Time Limit: 1000MS | Memory Limit: 65536K | |
Total Submissions: 10488 | Accepted: 3242 |
Description
The repetition number of a string is defined as the maximum number R such that the string can be partitioned into R same consecutive substrings. For example, the repetition number of "ababab" is 3 and "ababa" is 1.
Given a string containing lowercase letters, you are to find a substring of it with maximum repetition number.
Input
The input consists of multiple test cases.
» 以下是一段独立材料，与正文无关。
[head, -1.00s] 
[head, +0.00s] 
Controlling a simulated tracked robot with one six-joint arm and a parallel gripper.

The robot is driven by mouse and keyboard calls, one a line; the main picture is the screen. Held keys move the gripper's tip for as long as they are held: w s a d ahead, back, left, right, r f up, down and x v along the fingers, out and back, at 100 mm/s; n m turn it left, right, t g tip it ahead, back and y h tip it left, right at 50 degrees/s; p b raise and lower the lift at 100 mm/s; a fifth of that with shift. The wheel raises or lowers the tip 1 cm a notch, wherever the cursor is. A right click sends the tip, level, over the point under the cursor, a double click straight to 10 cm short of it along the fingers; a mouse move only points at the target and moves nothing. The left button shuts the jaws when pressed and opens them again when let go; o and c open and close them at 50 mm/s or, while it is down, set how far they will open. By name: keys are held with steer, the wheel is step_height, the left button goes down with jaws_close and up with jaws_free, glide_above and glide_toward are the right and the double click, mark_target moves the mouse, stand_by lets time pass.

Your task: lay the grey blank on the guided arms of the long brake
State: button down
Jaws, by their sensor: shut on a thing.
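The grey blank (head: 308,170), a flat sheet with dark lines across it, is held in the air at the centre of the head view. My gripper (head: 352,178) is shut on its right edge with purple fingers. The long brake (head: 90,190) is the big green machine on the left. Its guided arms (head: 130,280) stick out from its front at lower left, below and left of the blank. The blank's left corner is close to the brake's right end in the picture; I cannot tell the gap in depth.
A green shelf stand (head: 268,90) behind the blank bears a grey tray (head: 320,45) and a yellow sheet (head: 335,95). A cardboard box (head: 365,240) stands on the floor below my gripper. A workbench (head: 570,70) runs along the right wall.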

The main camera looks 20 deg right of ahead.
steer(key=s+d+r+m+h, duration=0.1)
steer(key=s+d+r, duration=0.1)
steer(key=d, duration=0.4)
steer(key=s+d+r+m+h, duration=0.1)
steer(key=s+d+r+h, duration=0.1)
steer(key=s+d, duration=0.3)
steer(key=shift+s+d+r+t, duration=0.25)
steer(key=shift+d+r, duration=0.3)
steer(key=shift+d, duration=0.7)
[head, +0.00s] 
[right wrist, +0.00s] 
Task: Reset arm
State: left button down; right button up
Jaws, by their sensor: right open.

Each test case contains exactly one line, which
gives a non-empty string consisting of lowercase letters. The length of the string will not be greater than 100,000.
The last test case is followed by a line containing a '#'.
Output
For each test case, print a line containing the test case number( beginning with 1) followed by the substring of maximum repetition number. If there are multiple substrings of maximum repetition number, print the lexicographically smallest one.
Sample Input
ccabababc daabbccaa #
Sample Output
Case 1: ababab Case 2: aa
Source
求重复次数最多的字典序最小的子串。
先求出后缀数组。求出之后,枚举重复的子串的长度L。如果重复,那么s[0],s[L],S[2*L]...当中相邻的两个必定相等。
此时,用height求出n*L,n*L+L的lcp,再向前推L-1个字符。显然,重复次数等于lcp/L+1.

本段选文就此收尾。